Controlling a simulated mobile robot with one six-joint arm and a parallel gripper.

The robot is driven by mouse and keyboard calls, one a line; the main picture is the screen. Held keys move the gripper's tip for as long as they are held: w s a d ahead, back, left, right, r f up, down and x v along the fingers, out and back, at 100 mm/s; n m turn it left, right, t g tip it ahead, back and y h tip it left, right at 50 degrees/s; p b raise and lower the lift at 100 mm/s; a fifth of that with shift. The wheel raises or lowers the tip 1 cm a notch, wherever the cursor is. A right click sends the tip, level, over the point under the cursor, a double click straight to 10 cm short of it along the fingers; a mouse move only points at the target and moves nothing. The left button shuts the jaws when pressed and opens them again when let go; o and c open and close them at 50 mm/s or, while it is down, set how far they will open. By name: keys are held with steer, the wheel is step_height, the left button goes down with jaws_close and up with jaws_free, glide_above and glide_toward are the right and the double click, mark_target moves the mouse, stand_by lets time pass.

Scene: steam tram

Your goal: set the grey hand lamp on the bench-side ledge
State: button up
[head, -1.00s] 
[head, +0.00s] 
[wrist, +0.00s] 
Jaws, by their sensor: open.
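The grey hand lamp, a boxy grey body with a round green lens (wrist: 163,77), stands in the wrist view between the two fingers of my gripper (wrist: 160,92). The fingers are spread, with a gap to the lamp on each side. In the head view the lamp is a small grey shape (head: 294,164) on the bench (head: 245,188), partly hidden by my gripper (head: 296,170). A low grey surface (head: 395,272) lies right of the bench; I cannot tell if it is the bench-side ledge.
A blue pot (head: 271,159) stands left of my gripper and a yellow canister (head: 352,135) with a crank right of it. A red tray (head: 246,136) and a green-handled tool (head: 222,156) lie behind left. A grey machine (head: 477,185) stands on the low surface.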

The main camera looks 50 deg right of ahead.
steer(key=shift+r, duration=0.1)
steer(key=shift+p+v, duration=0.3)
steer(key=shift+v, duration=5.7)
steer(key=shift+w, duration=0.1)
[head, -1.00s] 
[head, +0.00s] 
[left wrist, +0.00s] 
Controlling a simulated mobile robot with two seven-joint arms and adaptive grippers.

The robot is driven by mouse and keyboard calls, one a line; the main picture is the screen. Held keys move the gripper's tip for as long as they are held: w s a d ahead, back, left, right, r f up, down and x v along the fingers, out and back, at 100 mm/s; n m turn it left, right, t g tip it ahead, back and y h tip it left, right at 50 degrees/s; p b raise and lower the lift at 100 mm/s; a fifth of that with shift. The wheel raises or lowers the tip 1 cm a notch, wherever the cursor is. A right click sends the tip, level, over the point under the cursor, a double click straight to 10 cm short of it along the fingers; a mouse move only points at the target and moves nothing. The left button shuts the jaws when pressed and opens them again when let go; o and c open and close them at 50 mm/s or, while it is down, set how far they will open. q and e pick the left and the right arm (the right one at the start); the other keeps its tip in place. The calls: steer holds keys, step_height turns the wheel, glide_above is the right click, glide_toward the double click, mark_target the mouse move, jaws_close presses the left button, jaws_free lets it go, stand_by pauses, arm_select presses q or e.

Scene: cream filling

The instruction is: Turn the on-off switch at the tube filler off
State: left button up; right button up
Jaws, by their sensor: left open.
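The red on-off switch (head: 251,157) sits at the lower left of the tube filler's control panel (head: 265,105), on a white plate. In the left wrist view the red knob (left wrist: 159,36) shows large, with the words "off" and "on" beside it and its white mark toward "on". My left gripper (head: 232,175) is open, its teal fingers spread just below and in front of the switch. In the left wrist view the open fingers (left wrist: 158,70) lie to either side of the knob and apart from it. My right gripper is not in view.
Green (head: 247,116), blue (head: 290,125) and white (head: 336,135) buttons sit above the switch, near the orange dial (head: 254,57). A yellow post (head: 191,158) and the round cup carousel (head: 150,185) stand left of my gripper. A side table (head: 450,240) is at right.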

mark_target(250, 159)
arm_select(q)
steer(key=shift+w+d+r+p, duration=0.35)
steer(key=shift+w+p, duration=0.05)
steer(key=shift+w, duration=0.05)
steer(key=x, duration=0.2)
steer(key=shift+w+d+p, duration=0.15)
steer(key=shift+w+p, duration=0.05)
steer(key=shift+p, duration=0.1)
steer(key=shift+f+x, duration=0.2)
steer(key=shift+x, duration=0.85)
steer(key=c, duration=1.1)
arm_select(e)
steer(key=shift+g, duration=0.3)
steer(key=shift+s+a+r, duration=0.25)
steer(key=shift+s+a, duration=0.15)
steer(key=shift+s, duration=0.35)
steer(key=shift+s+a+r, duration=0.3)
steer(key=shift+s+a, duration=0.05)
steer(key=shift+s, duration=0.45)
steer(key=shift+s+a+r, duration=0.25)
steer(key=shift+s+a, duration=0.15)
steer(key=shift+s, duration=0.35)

────────────────────

[SHORT PROBLEM]:
Look through the material above and print exactly the lines from the one containing "[left wrist, +0.00s]" to the one containing "Controlling a simulated mobile robot with two", both included, and nothing more.

[EXPECTED OUTPUT]:
[left wrist, +0.00s] 
Controlling a simulated mobile robot with two seven-joint arms and adaptive grippers.

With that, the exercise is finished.